▶ [Short problem] Count the lines below that contain the word "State", and reply with only that number.
--- Records for this task ---
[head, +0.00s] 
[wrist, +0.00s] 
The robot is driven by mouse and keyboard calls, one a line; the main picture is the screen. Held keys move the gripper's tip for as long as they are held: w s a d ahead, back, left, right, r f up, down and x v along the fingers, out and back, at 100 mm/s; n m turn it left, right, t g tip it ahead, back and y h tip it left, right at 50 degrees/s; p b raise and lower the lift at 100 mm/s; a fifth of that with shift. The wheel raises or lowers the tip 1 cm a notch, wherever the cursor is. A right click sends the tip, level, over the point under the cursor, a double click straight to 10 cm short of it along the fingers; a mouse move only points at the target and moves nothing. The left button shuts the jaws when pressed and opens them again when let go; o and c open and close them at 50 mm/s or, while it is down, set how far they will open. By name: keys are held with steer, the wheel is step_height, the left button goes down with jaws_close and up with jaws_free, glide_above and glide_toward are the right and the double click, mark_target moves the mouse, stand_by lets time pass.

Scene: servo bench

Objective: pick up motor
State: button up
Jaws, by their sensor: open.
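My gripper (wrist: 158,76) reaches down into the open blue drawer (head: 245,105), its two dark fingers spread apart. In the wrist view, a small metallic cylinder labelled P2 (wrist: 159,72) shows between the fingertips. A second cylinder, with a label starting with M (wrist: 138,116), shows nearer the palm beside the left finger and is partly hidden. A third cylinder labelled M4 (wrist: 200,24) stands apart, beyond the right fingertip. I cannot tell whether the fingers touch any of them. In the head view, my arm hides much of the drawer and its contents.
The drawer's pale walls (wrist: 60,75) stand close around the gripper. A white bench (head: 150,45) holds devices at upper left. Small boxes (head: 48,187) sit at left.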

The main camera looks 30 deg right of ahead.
---
--- Records for this task ---
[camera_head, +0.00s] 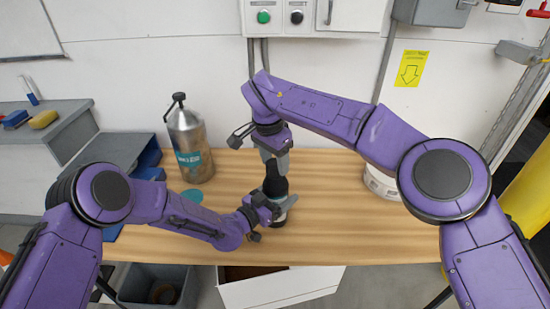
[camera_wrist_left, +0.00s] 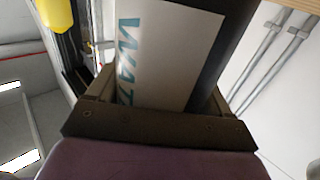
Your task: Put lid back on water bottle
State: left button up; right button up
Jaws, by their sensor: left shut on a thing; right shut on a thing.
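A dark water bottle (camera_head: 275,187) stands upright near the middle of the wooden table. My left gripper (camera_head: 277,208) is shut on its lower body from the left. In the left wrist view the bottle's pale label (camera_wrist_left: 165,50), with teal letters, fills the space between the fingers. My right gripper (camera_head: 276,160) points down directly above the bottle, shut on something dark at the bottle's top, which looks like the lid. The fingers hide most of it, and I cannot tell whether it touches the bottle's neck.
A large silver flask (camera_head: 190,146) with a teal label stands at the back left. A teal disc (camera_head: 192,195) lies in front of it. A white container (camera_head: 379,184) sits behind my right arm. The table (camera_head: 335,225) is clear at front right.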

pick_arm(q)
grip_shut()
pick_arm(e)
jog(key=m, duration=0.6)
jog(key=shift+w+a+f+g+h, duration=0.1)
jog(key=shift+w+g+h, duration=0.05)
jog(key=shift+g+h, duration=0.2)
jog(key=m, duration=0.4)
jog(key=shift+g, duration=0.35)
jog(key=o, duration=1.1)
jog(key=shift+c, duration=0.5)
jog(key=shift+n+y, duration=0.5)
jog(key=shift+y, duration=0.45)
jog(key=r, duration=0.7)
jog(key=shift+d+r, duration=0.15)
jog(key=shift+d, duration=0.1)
---
▶ [Task answer] 2